Let's begin by defining TSO. To highlight the differences from SC, I've used strikethroughs on the parts that differ. This definition closely resembles Section 4.3 in [1]. Please note, this article omits details about memory fence (fence) instructions.

(1) The program order of each core is reflected in the memory order. Here are the four scenarios:

  • If L(a) <p L(b) then L(a) <m L(b) /* Load to Load */
  • If L(a) <p S(b) then L(a) <m S(b) /* Load to Store */
  • If S(a) <p S(b) then S(a) <m S(b) /* Store to Store */
  • If S(a) <p L(b) then S(a) <m L(b) /* Store to Load */ /* Change 1: Introduction of store buffers */

(2) The value retrieved by a load instruction for address a is the value that was last stored by a store instruction for that same address a:

  • Value of L(a) = Value of MAX <m {S(a) | S(a) <m L(a) } /* Change 2: Bypassing needs to be considered */
  • Value of L(a) = Value of MAX <m {S(a) | S(a) <m L(a) } or S(a) <p L(a)

According to definition (1), which permits the reordering of Store to Load, the execution result of r1, r2 = (0, 0) in Example 1 is allowed.

To understand definition (2) better, let's look at Example 2:

Core C1Core C2Comments
S1: x = NEW;S2: y = NEW;/* Initial values: x = 0 & y = 0 */
L1: r1 = x;L2: r2 = y;
L3: r3 = y;L4: r4 = x;/* Assume r2 = 0 & r4 = 0 */

In this situation, the execution scenario depicted in Figure 4.3 from [1] is permissible.

An execution example that includes bypassing

In the diagram, although L1 comes after S1 in memory order (<m), the program order (<p) is S1 before L1, which allows L1 to read the value from S1 (bypassing). Let's calculate the value of L1 according to the definition and check the result.

  1. Per the revised definition (2), the value of L1 is obtained from the set {S(x) | S(x) <m L1(x) or S(x) <p L1(x)}.
  2. Calculating this set results in {S1}.
  3. Therefore, the value that S1 stores, which is NEW, is the value read by L1.

On the other hand, under SC's definition, the value of L1 would be derived from the set {S(x) | S(x) <m L1(x)}. In the diagram, there are no instructions preceding L1 in memory order, so this set would be empty. Consequently, the value of L1 would default to the initial value, which is 0. By altering definition (2), we can clearly formalize the concept of bypassing.

Should we be mindful of memory models in high-level language programming?

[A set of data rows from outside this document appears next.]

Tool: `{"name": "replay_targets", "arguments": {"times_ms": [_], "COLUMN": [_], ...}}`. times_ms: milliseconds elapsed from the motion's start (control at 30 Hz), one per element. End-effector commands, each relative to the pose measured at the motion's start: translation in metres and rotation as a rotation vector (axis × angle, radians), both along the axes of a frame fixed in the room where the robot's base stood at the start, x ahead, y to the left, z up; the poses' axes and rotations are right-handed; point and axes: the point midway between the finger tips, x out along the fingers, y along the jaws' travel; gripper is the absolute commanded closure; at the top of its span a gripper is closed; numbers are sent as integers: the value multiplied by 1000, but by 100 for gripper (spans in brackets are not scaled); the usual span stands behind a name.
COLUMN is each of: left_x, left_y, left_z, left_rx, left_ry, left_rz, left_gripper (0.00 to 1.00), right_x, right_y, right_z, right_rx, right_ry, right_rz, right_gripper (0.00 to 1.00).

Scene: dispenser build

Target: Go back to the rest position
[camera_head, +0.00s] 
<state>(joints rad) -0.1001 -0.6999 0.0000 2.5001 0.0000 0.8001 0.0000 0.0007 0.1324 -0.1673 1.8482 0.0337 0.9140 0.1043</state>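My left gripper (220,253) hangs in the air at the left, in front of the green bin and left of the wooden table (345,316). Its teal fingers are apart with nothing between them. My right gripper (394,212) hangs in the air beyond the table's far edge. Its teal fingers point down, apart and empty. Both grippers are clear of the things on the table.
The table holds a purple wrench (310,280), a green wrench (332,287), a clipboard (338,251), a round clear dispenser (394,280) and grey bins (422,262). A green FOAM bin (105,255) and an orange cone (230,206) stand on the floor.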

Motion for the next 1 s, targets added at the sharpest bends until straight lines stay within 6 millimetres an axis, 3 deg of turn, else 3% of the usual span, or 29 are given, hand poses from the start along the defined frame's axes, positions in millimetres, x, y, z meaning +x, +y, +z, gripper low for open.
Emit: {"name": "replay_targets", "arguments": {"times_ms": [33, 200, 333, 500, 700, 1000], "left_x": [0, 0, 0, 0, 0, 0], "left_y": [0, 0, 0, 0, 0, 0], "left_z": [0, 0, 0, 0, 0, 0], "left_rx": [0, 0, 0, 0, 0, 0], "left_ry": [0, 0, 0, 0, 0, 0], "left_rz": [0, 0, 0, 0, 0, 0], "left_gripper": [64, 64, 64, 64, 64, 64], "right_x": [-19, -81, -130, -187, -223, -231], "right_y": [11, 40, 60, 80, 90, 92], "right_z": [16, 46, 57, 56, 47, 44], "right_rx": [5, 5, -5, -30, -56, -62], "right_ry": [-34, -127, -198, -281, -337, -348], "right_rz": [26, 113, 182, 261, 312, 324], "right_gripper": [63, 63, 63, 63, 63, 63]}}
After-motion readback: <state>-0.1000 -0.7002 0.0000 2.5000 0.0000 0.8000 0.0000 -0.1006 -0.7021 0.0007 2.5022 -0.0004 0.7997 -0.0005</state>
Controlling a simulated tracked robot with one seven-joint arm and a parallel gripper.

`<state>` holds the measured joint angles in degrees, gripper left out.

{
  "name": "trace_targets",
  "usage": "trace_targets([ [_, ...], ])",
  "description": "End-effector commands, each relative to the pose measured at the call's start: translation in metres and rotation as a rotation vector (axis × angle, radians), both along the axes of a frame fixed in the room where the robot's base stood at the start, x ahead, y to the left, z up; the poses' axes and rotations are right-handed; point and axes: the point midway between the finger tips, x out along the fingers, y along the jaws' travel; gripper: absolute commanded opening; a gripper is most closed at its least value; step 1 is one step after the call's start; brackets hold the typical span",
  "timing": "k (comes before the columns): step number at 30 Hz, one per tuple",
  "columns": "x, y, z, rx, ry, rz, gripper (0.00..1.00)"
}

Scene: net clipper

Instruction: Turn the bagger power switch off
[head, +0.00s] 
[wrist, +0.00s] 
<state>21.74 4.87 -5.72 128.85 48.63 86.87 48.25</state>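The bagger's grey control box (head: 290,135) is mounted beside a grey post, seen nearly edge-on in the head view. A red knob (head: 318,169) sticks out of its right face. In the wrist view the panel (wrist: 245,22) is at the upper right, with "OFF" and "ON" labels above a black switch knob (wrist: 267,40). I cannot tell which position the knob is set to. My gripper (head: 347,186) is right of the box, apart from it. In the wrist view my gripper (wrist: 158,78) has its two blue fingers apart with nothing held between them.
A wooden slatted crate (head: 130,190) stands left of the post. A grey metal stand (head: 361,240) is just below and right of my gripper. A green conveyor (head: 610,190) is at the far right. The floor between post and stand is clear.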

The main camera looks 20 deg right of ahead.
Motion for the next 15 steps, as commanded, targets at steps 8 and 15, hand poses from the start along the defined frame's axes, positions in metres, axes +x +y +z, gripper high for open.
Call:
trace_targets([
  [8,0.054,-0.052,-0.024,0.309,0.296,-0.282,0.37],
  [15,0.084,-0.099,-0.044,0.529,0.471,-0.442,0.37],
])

Is there a need to consider memory models when programming in high-level languages? Generally, the answer is "no". This concept is encapsulated in the phrase "sequential consistency for data race-free (DRF) programs". A data race occurs when two or more threads access the same memory address without synchronization, and at least one of the threads performs a write operation (for a more rigorous definition, refer to Section 5.4 in [1]). By properly using locks or other synchronization constructs to prevent data races, programmers can expect SC-like behavior in their programs.

For instance, the Java Language Specification (JLS) states the following (JLS 17.4.3):

If a program has no data races, then all executions of the program will appear to be sequentially consistent.

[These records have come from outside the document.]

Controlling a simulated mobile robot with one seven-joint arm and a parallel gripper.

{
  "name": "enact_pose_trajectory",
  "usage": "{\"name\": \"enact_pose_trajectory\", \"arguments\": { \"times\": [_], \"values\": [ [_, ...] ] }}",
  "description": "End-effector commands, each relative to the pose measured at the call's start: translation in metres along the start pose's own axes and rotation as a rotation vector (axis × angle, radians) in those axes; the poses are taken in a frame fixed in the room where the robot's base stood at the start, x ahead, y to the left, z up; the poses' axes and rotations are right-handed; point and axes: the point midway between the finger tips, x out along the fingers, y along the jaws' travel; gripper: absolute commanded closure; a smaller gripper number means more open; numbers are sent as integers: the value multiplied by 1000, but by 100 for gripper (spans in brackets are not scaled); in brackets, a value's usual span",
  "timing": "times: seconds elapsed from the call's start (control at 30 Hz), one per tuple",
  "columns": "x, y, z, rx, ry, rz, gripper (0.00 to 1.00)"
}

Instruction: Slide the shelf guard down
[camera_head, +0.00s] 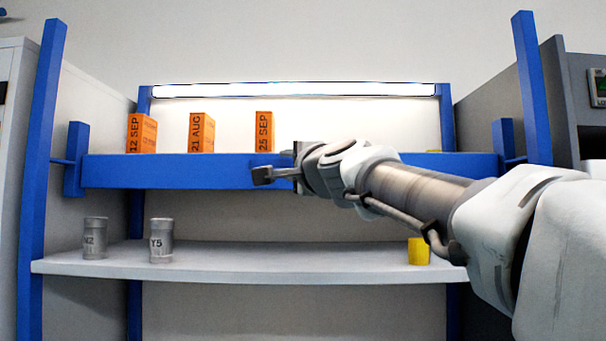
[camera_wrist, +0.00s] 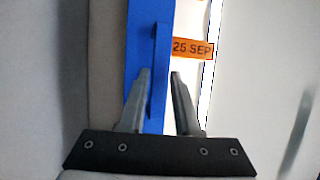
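The shelf guard (camera_head: 180,171) is a long blue bar running level across the front of the upper shelf. In the wrist view the guard (camera_wrist: 144,35) runs upright, with a narrow blue strip like a handle (camera_wrist: 159,60) on it. My gripper (camera_head: 262,175) is in front of the guard, near its middle. In the wrist view my gripper (camera_wrist: 160,74) is open, with one finger on each side of the strip. Gaps show beside the strip, and I cannot tell whether either finger touches it. My arm hides part of the guard's right half.
Orange boxes stand behind the guard, among them "25 SEP" (camera_head: 264,131) and "21 AUG" (camera_head: 202,132). Two metal cans (camera_head: 161,241) and a yellow block (camera_head: 418,251) stand on the lower white shelf (camera_head: 290,262). Blue posts (camera_head: 42,160) flank the rack. The lower shelf's middle is clear.

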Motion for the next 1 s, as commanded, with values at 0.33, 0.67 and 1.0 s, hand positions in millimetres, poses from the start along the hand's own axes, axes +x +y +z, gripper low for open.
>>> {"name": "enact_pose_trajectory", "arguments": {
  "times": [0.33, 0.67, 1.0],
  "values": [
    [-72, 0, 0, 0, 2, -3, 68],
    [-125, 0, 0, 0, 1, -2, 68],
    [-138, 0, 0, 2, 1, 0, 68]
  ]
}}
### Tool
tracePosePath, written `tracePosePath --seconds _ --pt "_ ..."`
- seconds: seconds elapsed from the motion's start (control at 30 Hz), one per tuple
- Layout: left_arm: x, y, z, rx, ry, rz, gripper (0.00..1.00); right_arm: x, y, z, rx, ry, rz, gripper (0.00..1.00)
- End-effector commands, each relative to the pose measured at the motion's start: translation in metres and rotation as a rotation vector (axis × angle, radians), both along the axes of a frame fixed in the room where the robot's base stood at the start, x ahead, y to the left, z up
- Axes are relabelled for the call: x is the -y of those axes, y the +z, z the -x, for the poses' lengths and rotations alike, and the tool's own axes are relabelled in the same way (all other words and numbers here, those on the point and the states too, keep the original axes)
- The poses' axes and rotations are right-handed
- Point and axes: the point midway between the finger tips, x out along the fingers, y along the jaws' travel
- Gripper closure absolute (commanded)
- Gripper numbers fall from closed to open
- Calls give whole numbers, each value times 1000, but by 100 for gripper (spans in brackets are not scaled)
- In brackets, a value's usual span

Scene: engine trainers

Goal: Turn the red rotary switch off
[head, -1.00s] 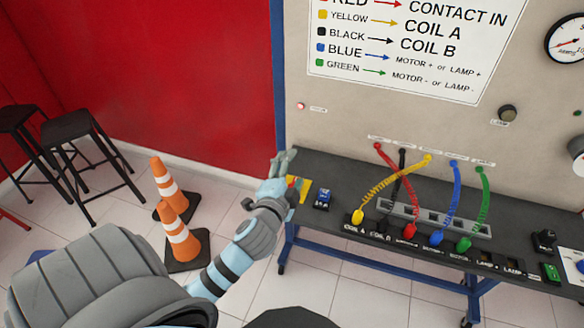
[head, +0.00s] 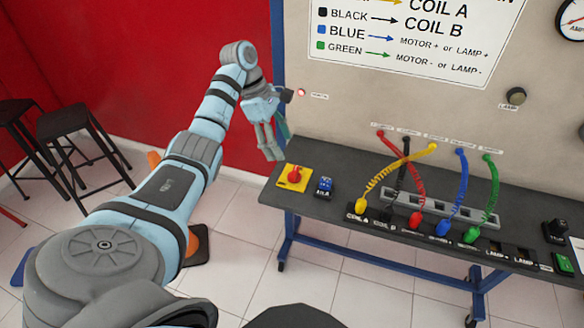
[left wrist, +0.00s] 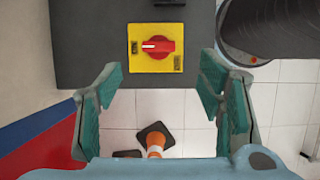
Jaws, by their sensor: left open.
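The red rotary switch (head: 294,174) sits on a yellow plate at the left end of the dark bench. In the left wrist view the red knob (left wrist: 152,46) lies horizontal, with a white mark on its left half. My left gripper (head: 270,144) is open and empty, above and just left of the switch, fingers pointing down. In the left wrist view its fingers (left wrist: 160,112) are spread, with the switch beyond and between them. My right gripper is not in view.
A blue component (head: 324,186) sits just right of the switch. Coloured cables (head: 400,185) run from the panel to the bench (head: 345,205). Orange cones stand behind my left arm, partly hidden. Black stools (head: 70,150) stand at the left.

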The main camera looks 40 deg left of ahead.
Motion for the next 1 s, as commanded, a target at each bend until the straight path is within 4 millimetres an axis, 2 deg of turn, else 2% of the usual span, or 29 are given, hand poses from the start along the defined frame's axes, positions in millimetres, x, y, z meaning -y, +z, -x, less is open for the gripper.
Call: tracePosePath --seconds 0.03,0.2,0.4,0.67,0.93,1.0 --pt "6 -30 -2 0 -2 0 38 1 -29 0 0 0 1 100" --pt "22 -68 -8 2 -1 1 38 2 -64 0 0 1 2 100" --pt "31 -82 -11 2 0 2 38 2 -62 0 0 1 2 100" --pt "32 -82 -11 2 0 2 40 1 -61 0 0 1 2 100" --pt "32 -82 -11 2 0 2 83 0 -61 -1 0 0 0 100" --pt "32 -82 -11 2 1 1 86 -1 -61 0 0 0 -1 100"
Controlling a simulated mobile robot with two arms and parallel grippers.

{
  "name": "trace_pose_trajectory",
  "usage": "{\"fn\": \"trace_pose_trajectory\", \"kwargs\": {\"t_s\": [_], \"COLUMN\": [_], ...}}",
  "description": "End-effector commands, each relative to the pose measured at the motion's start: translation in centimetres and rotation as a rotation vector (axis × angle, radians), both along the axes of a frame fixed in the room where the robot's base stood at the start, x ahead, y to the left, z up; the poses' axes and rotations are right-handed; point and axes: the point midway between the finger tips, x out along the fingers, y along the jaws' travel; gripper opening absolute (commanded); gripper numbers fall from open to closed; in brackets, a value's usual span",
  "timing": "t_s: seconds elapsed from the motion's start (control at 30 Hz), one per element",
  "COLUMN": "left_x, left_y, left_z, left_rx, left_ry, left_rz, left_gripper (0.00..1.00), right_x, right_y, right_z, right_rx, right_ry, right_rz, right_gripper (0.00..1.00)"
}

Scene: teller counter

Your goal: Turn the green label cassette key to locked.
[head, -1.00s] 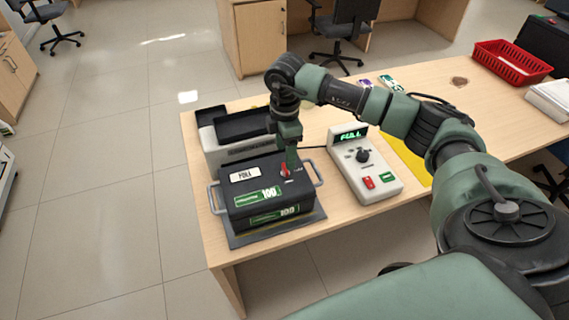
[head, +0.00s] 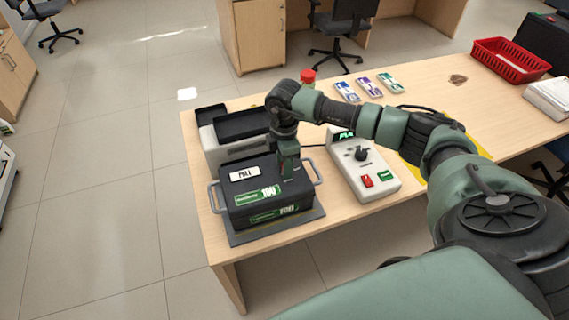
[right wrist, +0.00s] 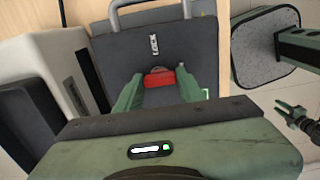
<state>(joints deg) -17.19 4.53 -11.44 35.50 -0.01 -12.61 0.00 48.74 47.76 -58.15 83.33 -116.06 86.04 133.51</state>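The black cassette (head: 238,193) with green "100" labels sits on a dark tray (head: 240,238) at the table's left end. A white label lies on its top. Its red key (right wrist: 159,78) shows in the right wrist view, on the cassette's top, below a white marking (right wrist: 153,44) that seems to read "LOCK". My right gripper (right wrist: 160,82) is open, with one green finger on each side of the key and a small gap visible. In the head view my right gripper (head: 288,178) is over the cassette's right side and hides the key.
A grey-white machine (head: 225,150) with black trays stands behind the cassette. Note bundles (head: 372,86) and a red basket (head: 510,60) are farther back.

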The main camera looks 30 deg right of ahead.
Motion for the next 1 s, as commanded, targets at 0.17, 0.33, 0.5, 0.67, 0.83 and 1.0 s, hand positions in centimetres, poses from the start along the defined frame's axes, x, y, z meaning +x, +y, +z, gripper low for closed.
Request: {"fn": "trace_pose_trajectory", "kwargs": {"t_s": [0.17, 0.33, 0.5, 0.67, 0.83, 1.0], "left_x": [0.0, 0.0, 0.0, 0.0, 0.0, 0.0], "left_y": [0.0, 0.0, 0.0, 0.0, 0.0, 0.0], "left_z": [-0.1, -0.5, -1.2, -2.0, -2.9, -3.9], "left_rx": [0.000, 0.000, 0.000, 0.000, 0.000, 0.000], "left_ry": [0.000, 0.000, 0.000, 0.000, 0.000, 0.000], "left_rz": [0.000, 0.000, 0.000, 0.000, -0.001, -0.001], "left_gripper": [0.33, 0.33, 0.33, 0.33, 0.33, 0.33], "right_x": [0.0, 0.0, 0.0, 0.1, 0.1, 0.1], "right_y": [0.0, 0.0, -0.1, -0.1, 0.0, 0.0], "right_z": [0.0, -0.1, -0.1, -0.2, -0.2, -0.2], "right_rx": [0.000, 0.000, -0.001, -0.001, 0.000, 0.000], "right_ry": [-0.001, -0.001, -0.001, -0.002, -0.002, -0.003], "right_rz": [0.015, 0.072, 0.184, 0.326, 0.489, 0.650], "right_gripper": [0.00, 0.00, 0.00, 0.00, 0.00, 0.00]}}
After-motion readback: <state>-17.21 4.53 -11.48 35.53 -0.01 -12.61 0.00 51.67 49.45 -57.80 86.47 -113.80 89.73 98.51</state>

Similarly, languages like C++ consider programs that synchronize using locks (as opposed to atomic operations) to be sequentially consistent, as long as they are free of data races (A Memory Model for C++: Sequential Consistency for Race-Free Programs).

Here we argue that programs which are data-race-free by the definitions in the strawman proposal, and do not use atomic operations, behave according to sequential consistency rules.

Let's note the wording used by JLS: "the program will appear to be sequentially consistent." The emphasis is not on whether the program actually executes in SC fashion, but rather that it appears to be SC. This distinction highlights that "the reordering of memory accesses" and "the ability to observe such reordering" are separate issues.

For instance, the optimization scenario depicted below (Figure 5.7 from [1]), which involves variable register allocation by the compiler, demonstrates how the order of memory accesses can be changed. If no other thread is observing the value of variable A, then this optimization can be regarded as SC.

Example of register allocation affecting memory order

However, there are exceptions to the assertion that "high-level language programmers can generally expect SC". Languages such as C, C++, Rust, and Java provide atomic operations with specified memory ordering (C++, Rust, Java). While there's no problem as long as the memory order corresponding to SC is used, understanding the relevant memory model becomes essential when opting for a more relaxed memory order.

Moreover, programmers such as compiler engineers, who create programs that generate assembly code, need to comprehend memory models as well. They are responsible for emitting the correct memory fence instructions in accordance with the processor's memory model when dealing with multi-threaded source code.

References

For those interested in delving deeper, here are some recommended readings:

[1] A Primer on Memory Consistency and Cache Coherence
[2] プログラマーのためのCPU入門 ― CPUは如何にしてソフトウェアを高速に実行するか(Introduction to CPU for Programmers)
[3] Rust Atomics and Locks
[4] C++ Concurrency in Action

While writing this article, I extensively referenced "A Primer on Memory Consistency and Cache Coherence". This article focused on explaining memory models, but the book also covers the relationship between memory models and cache coherence. It's available for open access, so I highly recommend reading it.

"プログラマーのためのCPU入門 ― CPUは如何にしてソフトウェアを高速に実行するか" provides insights into various aspects of CPUs from the perspective of improving program speed. The content related to this article is covered from Chapters 10 to 12. While this article explained store buffers as a reason for the reordering of memory access, Section 11.2 of the book also discusses other factors.

If you're interested in programming with atomic operations, "Rust Atomics and Locks" and "C++ Concurrency in Action" would serve as excellent introductions. This article only gave an overview of the concept of "SC for DRF programs" in relation to high-level languages and memory models. While many programmers may find it sufficient to use high-level constructs like locks or queues, the knowledge of memory models becomes important when directly using atomic operations to increase speed, as in the case with CPython's reference counting.